Wednesday, October 10, 2012

Skedula Still Sucks

It's funny. I put up a post saying Skedula sucks, and I got dozens of responses from people who'd never posted on the blog before, most of whom had never used Disqus, a very popular commenting platform. One person would say the technophobes love it, then an hour later someone would post saying, "I'm a technophobe, and I love it."

I got multiple posts calling me a liar, and characterizing those who criticize Skedula as Luddites or worse. I took them down, and I will continue to delete such posts, so please don't even bother.

I know many teachers, I know what teachers are passionate about, and I do not know one single teacher, not even a  tech-oriented teacher, who is passionate about a grading program, any grading program. I have read all the comments, and I do have a response.

Several posters insisted Skedula does not, by default, make posts public. They are wrong. When you write an anecdotal, the public box is checked by default, and you must uncheck it. I would not advise teachers to make negative posts open to all. If you've read Chancellor's Regulation A-421, you think twice about what you want people to hear. There's a prominent case of a teacher being fired for writing unsavory things about her students on Facebook. I'd think a school audience would put a teacher at even more risk.

I find it incredible there is no feature for a guidance referral, and thus far no poster, not even the ones saying they are from Skedula, has addressed this fundamental flaw. If you wish to send a message to a guidance counselor, you must then look up who the guidance counselor is, if you have not already done so, then check the name of the counselor. In a school like mine, with a dozen counselors, that's unnecessarily time-consuming. Daedalus selected the counselor automatically in one step.

Yes, I know, you need training, as many posters repeated. As a matter of fact, I've had it, and one of the reps from Skedula was in my school just last week. The first time I mentioned guidance referrals, the rep answered a question, but not the one I asked. When I repeated it again, he said the beauty of Skedula was that I could set it up to do it myself. That was akin to bringing my car in and having the mechanic tell me the beauty of his shop was that I could come in and do the repair myself. There was no discussion of adding this very basic and useful feature from this rep.

Let's look further at training. I'm using the Blogger platform right now. I've had zero training. I also had zero training in MS Word. Last week I edited a film using iMovie, with zero training, for the first time. The teachers using Engrade in my building did so with zero training. An intuitive program is user-friendly, and requires little training. I had zero training in Daedalus, and I've had zero training in any computer program I can think of. But let's go back to our experience with the Skedula rep.

A young tech teacher raised her hand and asked why a screen with our school name pops up every time we log in. She felt it was a waste of time. Could we bypass it? No, said the Skedula expert.
A young math teacher told me it was faster and more efficient to use a Delaney book to take attendance, and that using Skedula ate into valuable class time.
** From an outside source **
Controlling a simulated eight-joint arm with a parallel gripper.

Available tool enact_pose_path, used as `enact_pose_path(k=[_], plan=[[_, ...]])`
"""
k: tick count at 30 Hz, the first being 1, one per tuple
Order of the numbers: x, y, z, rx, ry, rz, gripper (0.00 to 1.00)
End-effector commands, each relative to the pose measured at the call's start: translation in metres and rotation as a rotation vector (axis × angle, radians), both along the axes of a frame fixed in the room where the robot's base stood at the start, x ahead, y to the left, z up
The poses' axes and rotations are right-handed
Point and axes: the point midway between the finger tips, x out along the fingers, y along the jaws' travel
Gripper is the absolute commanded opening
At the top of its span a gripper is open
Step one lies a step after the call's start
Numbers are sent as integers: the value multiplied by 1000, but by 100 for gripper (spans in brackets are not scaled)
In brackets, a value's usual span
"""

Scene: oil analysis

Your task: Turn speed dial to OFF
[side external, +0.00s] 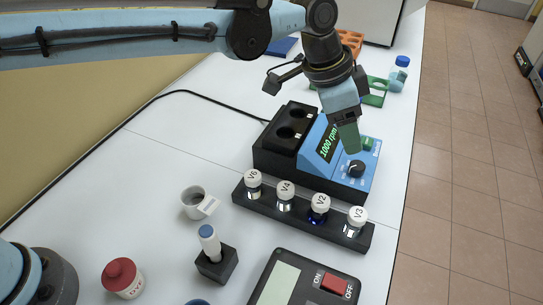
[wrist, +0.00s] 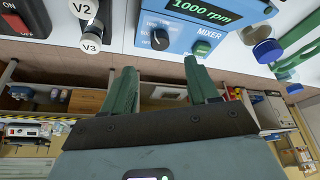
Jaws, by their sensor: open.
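The mixer (side external: 325,150) is a blue and black box with a green display that reads 1000 rpm. Its black speed dial (side external: 356,168) is on the sloped blue front, near a green button (side external: 368,144). The dial also shows in the wrist view (wrist: 159,39), with the green button (wrist: 201,48) to its right. My gripper (side external: 349,138) is above the mixer's front panel, a little behind the dial in the side view. In the wrist view its two green fingers (wrist: 160,75) are apart with nothing between them. The dial lies beyond the fingertips, and I see no contact.
A black rack (side external: 300,216) with several white-capped vials, labelled V2 and V3 among others, stands right in front of the mixer. A white cup (side external: 196,203), a scale (side external: 295,285) with a red switch and a blue-capped bottle (side external: 399,75) are nearby. The table's right edge is close.

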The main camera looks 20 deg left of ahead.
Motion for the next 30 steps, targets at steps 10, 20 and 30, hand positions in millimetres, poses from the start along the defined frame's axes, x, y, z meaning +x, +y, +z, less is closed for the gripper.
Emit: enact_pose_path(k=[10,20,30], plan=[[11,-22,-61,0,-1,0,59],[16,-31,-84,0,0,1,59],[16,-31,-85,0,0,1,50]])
In fact, several tech-oriented teachers had already told me they'd found taking attendance with Skedula was awkward, so I haven't even bothered.


Several issues came up about viewing students. Why were their faces blocked? That was because of the iPad. Why do we have scrolling issues? The iPad. But there will be an iPad app, said the rep, sometime soon, that will fix that. Pardon me if I believe it when I see it. Meanwhile, the teachers at my school, almost all of whom use iPads (on which they needed no training), can wait.

Other commenters on the blog were thrilled you don't have to write grades on Skedula. You don't have to use the EGG. Yet the rep was unable to demonstrate it, saying the grades were not up yet. The principal made sure to set up an EGG because our grades are due on Friday. I suppose he could've used Skedula and hoped for the best, but I thought it was a good idea when he bet on a sure thing. Still, maybe when Skedula works, it works. Again, I'll believe it when I see it.

Today I wanted to pull up a student schedule. I clicked "schedule" and got a choice of three schedules. I could view the student's test schedule, if I wished, and there was some other schedule, I don't recall which. Perhaps there is a school somewhere where people commonly need student test schedules, but with only 28 years teaching experience, I don't know where it is. So there I found an extra step, for no particular reason, when I was trying to find something very common--here there should be a default, and it should be the student schedule.

Now I know I will get another mountain of responses telling me how wonderful Skedula is, and how it's changed their school cultures, and their lives, and how birth control pills were a relatively unimportant invention compared to Skedula. But here's a fact. I talk to teachers and administrators all day at my school.

Not one single person has had anything good to say about it. We use it, because the school probably paid 40K for it, and is stuck with it for the year.  I use it every day because I have no choice. I find it counter-intuitive, and not user friendly.

In summary, please review the headline.